The most interesting illustration at DBW of the application of end-user data was offered by an executive of a college publishing company. His argument was that “name” authors would become less important in the future as each text comes to include a number of feedback loops. Thus an author would create a text; the text would be sold for classroom instruction; and then students would begin to use it. But over time the students’ experience with that text would be fed back to the publisher. Hmmm. It looks like we need more examples here, a more extensive description there. The text would continually be revised in the laboratory of the marketplace. Over time the contribution of the original author would become a smaller and smaller component of the text that the students use. Authors, in other words, would originate a text, but the feedback mechanisms would refine it.
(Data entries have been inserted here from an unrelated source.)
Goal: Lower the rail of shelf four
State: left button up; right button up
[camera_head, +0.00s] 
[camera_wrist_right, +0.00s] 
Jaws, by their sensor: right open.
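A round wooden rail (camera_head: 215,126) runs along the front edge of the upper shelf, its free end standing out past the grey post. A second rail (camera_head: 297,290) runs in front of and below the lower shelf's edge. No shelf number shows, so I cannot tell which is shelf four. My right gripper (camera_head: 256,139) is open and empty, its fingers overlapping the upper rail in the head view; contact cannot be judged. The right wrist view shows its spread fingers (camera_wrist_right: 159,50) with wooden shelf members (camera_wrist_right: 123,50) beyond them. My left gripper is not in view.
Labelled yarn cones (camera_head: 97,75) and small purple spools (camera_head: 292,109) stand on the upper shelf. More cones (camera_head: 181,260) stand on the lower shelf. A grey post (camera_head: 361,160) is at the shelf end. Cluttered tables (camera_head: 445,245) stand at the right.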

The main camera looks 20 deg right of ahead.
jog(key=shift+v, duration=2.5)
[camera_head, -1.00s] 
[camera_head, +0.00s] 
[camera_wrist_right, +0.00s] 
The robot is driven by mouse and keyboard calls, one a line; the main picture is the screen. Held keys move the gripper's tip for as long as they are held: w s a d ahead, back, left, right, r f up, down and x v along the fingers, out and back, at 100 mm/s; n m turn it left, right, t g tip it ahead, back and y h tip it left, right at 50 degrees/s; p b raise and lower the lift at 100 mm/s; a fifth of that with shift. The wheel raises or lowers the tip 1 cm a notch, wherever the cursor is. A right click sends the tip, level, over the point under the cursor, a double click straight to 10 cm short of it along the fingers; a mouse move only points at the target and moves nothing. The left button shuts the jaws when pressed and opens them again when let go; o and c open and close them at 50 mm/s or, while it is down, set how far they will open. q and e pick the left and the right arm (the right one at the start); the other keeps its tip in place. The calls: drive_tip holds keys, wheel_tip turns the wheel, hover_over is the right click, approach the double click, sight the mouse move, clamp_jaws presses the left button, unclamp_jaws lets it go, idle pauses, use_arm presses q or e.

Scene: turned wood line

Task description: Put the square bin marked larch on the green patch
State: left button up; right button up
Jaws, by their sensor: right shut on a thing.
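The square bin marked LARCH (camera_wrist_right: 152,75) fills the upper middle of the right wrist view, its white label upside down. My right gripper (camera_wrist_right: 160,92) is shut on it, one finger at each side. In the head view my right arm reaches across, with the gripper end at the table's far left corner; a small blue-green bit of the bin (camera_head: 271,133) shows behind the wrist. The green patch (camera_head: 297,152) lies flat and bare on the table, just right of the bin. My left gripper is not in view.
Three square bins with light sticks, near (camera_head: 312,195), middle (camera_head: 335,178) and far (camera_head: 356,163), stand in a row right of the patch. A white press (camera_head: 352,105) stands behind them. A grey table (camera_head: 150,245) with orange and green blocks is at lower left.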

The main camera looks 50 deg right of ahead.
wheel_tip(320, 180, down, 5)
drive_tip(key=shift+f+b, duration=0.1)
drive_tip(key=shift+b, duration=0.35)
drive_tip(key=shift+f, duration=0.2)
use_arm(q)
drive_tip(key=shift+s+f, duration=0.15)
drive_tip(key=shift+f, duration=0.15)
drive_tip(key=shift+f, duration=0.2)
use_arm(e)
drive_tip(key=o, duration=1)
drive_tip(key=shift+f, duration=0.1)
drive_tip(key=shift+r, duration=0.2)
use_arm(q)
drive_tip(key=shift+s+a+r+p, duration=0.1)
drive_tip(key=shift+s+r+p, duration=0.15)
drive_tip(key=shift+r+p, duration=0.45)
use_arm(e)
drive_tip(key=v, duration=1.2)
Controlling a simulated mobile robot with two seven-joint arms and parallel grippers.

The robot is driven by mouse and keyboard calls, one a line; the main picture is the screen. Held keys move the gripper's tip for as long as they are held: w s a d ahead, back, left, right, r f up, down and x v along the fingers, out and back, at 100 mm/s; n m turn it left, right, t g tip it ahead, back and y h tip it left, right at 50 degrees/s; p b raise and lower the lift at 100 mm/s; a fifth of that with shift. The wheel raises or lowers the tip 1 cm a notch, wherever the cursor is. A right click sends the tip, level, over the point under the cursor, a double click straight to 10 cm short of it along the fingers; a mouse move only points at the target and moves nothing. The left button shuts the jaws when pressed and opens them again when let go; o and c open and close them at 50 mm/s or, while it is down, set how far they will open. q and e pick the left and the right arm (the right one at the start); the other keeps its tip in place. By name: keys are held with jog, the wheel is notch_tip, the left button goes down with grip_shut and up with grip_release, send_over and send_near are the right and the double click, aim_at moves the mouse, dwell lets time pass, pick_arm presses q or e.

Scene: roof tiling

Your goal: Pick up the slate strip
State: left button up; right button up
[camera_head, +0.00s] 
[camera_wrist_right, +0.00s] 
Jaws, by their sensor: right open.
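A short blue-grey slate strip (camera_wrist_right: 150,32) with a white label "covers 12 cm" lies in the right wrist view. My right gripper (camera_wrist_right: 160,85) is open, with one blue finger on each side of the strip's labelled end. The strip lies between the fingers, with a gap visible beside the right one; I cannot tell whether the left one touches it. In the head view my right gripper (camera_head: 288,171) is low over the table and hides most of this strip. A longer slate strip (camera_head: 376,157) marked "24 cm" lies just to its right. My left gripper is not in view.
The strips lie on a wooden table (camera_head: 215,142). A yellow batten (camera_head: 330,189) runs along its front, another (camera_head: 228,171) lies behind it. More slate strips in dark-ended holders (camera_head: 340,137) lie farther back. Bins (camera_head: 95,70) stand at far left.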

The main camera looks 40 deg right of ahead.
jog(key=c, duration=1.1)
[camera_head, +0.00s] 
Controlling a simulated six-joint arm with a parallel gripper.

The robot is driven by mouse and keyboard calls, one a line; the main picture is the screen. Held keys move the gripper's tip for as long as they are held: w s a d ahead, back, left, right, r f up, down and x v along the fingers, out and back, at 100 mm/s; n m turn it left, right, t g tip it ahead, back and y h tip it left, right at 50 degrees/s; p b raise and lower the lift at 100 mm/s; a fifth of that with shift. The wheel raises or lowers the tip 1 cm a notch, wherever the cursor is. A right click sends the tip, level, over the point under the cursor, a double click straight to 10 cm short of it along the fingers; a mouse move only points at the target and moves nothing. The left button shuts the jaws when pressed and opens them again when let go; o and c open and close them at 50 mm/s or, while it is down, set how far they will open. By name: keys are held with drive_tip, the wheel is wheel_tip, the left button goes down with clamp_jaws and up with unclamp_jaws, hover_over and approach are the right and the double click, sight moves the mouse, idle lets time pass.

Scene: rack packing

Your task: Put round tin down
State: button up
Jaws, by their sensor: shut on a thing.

So here is my prediction not for 2015 but for 2018: the publishers, regardless of segment, that will demonstrate the strongest proclivity for growth will be those that (a) gather end-user data (b) feed the implications of that data back into their products and services, and (c) develop business practices that derive value from that data. I encourage everyone to think long and hard about why Elsevier purchased Mendeley, a company with almost no revenue and with little prayer of ever securing much revenue. We should expect to see more companies acquired on the basis of the end-user data they accumulate. How to value such entities will be part of the art of managing a publishing company and will provide handsome bonuses for the bankers that lurk among us.